> BRIEF: Return the listing below exactly, with the pictures dropped.

> STORED DATA:
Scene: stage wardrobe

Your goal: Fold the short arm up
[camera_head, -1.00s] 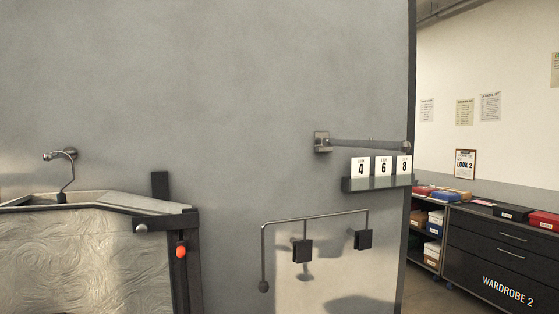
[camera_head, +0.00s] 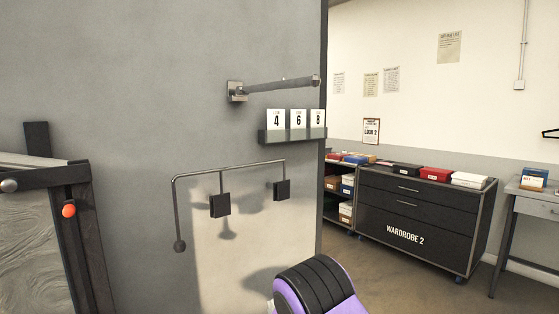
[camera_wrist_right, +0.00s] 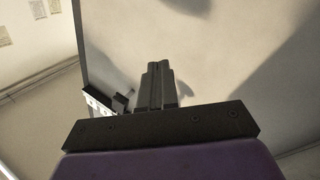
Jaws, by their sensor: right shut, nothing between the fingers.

> TASK RESULT:
Scene: stage wardrobe

Your goal: Fold the short arm up
[camera_head, -1.00s] 
[camera_head, +0.00s] 
[camera_wrist_right, +0.00s] 
Jaws, by their sensor: right shut, nothing between the fingers.

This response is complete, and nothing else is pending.